#### TASK BRIEF
Output exactly the lines from the first line of the records below through the line containing "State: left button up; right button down", both included, leaving out any pictures.

#### EXTRACTED INFORMATION
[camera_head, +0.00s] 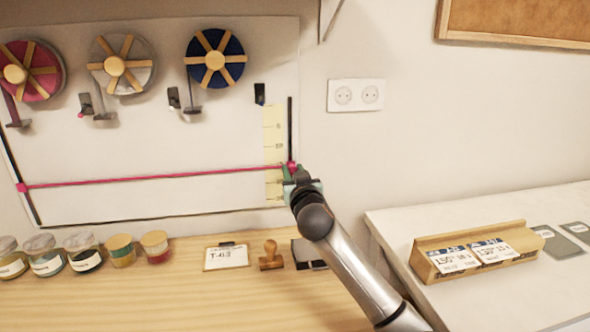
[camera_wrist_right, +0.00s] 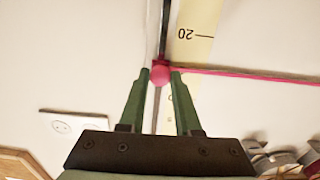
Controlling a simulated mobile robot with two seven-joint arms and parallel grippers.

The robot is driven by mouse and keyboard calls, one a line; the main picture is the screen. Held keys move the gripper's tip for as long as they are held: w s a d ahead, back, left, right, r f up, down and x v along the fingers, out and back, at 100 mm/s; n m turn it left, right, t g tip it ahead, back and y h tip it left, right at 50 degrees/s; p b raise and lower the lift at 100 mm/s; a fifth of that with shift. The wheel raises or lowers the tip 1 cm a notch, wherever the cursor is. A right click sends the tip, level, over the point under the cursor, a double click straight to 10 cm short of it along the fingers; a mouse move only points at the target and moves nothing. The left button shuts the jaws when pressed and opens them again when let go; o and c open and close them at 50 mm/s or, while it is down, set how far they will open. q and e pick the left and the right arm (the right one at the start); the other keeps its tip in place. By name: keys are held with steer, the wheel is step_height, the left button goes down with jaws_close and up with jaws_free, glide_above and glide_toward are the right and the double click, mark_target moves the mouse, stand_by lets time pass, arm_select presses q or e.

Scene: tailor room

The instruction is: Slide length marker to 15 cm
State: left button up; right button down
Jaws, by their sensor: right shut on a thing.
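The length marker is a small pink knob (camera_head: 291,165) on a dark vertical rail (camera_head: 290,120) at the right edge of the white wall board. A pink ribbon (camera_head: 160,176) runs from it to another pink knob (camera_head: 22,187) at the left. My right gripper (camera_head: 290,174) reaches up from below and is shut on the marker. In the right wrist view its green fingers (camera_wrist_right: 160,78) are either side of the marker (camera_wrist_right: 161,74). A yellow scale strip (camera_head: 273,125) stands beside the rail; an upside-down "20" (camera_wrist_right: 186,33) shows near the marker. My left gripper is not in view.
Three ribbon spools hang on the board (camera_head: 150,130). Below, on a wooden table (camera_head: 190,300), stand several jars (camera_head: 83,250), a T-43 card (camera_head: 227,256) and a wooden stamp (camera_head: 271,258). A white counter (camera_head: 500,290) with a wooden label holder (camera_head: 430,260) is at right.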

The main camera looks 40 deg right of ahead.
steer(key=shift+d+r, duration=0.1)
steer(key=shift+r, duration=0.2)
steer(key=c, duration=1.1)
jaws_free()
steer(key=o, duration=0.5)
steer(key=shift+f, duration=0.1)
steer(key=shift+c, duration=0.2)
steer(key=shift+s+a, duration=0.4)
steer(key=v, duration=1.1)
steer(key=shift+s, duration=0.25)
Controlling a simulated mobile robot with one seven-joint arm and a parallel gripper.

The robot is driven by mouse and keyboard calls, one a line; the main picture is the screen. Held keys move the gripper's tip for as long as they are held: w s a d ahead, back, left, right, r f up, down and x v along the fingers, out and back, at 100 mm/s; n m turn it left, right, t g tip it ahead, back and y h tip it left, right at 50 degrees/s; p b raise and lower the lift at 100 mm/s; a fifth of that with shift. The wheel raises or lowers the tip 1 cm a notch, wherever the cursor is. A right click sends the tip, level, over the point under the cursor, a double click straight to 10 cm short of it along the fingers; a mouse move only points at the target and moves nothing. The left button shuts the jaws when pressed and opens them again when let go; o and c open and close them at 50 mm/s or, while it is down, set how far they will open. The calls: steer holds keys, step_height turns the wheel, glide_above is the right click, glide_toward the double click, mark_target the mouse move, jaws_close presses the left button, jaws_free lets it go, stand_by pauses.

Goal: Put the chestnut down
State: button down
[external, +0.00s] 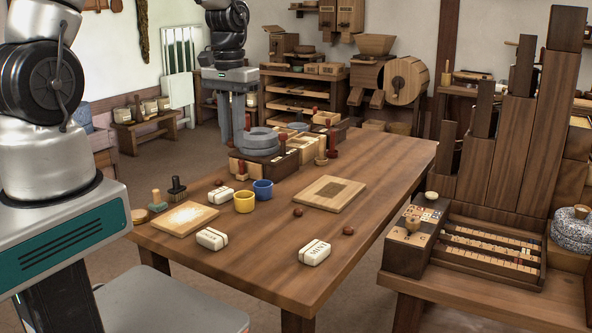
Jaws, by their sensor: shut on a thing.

#### RESPONSE BELOW
[camera_head, +0.00s] 
[camera_wrist_right, +0.00s] 
Controlling a simulated mobile robot with two seven-joint arms and parallel grippers.

The robot is driven by mouse and keyboard calls, one a line; the main picture is the screen. Held keys move the gripper's tip for as long as they are held: w s a d ahead, back, left, right, r f up, down and x v along the fingers, out and back, at 100 mm/s; n m turn it left, right, t g tip it ahead, back and y h tip it left, right at 50 degrees/s; p b raise and lower the lift at 100 mm/s; a fifth of that with shift. The wheel raises or lowers the tip 1 cm a notch, wherever the cursor is. A right click sends the tip, level, over the point under the cursor, a double click straight to 10 cm short of it along the fingers; a mouse move only points at the target and moves nothing. The left button shuts the jaws when pressed and opens them again when let go; o and c open and close them at 50 mm/s or, while it is down, set how far they will open. q and e pick the left and the right arm (the right one at the start); the other keeps its tip in place. By name: keys are held with steer, the wheel is step_height, the left button goes down with jaws_close and up with jaws_free, glide_above and glide_toward are the right and the double click, mark_target moves the mouse, stand_by lets time pass, arm_select presses q or e.

Scene: tailor room

The instruction is: Slide length marker to 15 cm
State: left button up; right button down

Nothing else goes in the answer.